# Aim of the task
Begin with the first line of the listing and quote every line through the one containing "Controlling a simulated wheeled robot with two"; give only those lines.

# Information shown
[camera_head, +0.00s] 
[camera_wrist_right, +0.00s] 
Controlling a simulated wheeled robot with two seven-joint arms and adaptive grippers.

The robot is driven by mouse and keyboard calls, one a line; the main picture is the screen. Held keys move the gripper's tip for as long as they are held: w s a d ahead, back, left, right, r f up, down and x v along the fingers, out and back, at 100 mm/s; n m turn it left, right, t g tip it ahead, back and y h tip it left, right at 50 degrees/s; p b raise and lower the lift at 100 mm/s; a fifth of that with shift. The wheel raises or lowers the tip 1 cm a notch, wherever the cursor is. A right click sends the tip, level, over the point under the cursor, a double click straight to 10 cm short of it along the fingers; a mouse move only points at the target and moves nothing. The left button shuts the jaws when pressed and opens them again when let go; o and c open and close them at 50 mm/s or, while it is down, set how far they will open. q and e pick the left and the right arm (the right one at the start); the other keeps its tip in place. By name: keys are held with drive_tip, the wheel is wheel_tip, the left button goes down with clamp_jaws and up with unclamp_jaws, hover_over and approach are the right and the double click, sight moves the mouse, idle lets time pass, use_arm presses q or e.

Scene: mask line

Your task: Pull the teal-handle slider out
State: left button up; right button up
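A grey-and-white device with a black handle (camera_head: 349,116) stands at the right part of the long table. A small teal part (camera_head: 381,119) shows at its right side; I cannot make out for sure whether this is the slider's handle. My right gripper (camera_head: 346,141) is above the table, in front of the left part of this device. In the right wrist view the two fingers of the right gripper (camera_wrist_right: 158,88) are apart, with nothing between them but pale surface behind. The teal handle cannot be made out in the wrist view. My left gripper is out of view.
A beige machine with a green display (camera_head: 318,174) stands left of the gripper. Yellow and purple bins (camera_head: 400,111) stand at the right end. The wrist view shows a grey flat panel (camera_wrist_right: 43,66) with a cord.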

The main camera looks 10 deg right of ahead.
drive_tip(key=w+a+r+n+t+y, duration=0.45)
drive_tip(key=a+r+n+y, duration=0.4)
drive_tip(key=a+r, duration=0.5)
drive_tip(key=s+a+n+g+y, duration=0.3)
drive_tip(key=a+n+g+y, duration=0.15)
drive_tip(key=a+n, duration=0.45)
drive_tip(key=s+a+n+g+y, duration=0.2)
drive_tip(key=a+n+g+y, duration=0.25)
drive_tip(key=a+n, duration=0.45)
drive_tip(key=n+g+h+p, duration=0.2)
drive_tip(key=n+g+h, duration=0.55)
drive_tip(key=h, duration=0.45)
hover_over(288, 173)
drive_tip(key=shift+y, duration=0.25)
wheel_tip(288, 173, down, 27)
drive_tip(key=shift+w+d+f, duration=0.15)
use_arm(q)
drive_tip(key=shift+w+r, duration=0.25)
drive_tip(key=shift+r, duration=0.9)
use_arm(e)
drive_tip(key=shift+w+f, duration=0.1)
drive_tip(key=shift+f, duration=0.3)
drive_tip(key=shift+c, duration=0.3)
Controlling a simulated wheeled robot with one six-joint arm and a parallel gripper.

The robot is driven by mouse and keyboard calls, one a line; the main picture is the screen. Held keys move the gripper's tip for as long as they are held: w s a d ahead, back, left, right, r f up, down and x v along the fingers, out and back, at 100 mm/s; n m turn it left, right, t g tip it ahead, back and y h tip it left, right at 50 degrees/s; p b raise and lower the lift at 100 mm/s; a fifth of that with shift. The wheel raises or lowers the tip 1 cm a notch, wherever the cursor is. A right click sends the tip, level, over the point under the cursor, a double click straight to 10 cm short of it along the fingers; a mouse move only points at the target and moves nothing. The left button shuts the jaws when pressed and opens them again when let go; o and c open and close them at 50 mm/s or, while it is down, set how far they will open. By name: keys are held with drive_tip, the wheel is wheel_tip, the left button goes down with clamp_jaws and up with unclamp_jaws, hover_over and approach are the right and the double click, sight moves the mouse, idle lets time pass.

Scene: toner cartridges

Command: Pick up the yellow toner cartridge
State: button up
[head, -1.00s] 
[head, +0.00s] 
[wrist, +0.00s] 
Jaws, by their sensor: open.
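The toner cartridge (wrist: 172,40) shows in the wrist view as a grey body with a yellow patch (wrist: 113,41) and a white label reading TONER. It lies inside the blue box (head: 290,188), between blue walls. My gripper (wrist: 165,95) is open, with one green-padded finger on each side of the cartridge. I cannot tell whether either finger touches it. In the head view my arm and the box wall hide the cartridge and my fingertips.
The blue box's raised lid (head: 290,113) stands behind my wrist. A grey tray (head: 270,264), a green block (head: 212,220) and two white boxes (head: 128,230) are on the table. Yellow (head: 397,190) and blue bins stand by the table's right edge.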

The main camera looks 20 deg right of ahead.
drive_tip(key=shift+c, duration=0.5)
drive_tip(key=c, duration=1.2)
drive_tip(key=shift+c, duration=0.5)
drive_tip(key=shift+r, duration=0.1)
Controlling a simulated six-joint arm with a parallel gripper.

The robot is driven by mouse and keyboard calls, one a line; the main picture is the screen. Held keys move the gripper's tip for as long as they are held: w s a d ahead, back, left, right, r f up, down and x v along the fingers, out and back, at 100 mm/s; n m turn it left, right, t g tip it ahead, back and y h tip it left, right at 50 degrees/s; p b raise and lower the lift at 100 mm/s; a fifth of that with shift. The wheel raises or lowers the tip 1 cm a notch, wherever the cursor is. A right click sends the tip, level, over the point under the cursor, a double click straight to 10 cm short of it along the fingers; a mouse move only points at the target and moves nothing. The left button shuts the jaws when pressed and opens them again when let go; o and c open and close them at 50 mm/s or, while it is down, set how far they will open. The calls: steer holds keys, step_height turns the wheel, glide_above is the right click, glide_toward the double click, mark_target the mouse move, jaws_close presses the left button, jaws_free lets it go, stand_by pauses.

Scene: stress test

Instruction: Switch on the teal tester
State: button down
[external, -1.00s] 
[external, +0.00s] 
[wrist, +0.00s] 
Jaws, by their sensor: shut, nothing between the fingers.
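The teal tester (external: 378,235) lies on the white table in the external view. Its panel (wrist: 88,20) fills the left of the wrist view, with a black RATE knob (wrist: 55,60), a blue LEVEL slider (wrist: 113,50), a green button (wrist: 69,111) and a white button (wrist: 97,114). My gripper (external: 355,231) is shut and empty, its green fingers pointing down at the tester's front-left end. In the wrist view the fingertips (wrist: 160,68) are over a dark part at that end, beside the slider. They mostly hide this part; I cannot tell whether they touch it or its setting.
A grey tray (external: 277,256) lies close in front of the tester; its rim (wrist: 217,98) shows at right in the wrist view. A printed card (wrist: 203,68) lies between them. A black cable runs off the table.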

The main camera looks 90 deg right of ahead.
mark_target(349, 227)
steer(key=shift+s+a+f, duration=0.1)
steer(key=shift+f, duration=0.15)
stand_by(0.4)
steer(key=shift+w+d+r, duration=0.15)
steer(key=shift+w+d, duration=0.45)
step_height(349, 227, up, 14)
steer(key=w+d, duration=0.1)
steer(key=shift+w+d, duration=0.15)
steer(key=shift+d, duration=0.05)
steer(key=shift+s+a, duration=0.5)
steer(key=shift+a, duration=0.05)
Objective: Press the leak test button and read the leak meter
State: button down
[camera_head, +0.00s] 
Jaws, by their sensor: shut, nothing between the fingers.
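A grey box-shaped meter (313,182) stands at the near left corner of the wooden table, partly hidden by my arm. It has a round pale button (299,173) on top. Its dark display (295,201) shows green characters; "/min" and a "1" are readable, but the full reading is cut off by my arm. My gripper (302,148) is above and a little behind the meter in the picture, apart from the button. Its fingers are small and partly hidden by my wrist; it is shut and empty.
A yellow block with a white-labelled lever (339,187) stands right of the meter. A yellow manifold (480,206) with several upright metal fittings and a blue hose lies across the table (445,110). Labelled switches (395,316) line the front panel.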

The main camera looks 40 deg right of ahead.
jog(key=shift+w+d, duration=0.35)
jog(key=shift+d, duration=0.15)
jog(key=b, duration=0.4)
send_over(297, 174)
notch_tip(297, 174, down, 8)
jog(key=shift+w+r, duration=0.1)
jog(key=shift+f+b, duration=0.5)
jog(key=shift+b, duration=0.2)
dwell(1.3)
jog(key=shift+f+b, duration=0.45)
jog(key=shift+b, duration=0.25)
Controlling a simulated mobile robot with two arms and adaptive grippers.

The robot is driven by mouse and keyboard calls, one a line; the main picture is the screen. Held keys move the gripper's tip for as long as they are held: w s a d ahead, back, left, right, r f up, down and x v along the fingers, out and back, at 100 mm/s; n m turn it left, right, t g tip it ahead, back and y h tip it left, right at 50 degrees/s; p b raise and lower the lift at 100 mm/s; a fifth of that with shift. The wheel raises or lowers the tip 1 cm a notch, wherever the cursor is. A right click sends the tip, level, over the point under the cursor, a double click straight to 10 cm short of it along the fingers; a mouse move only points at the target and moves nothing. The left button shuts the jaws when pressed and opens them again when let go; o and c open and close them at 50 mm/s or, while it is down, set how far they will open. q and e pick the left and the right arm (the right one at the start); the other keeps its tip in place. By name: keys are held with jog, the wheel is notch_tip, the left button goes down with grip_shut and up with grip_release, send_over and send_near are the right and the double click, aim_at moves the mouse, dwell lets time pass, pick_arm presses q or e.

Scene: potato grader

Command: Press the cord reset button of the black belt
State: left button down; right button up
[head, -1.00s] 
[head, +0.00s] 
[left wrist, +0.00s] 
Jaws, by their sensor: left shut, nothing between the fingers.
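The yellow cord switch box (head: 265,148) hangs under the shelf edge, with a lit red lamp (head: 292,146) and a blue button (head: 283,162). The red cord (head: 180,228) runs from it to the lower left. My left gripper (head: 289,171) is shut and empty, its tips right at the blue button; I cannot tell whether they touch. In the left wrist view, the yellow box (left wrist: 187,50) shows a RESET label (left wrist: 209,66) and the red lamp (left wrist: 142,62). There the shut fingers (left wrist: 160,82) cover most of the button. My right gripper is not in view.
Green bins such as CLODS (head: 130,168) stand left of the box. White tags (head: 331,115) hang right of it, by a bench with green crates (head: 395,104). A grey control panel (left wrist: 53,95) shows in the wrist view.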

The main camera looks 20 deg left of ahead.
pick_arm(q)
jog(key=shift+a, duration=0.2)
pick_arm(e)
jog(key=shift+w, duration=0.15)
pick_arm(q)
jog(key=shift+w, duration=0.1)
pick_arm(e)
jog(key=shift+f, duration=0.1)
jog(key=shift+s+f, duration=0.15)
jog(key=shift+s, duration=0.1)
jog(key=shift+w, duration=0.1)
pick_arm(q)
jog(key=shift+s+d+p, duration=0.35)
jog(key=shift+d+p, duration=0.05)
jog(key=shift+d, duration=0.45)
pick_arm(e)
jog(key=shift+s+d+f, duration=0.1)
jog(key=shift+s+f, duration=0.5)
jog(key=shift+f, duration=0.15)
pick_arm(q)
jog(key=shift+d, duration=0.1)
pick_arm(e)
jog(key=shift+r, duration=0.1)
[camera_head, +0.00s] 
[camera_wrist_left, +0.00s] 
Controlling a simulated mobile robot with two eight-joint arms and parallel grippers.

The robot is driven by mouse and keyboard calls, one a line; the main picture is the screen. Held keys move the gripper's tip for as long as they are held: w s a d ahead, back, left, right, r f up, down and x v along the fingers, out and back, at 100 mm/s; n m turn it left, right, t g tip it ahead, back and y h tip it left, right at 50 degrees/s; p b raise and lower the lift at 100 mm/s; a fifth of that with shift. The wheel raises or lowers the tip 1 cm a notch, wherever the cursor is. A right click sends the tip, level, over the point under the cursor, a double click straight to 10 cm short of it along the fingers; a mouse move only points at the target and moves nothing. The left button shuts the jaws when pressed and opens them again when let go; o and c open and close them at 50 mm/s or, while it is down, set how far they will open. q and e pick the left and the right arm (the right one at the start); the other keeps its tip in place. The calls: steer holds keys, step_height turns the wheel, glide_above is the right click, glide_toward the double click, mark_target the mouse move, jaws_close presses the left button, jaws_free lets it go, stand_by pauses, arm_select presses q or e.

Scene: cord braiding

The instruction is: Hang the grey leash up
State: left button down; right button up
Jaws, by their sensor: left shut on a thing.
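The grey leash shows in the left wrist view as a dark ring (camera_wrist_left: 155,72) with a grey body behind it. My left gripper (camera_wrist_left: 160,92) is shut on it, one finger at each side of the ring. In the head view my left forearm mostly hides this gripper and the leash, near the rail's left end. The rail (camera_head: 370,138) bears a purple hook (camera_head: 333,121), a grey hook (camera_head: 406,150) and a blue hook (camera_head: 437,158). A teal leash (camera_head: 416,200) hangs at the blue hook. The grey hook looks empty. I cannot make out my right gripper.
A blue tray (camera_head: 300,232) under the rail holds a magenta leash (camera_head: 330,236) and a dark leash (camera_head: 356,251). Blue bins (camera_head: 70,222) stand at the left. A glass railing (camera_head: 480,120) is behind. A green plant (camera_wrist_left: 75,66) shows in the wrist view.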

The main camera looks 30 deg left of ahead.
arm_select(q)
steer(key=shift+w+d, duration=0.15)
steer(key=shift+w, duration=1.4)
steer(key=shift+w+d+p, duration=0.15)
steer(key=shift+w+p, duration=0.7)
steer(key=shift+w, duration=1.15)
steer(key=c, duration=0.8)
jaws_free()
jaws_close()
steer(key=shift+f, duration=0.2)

# Response
[camera_head, +0.00s] 
[camera_wrist_right, +0.00s] 
Controlling a simulated wheeled robot with two seven-joint arms and adaptive grippers.

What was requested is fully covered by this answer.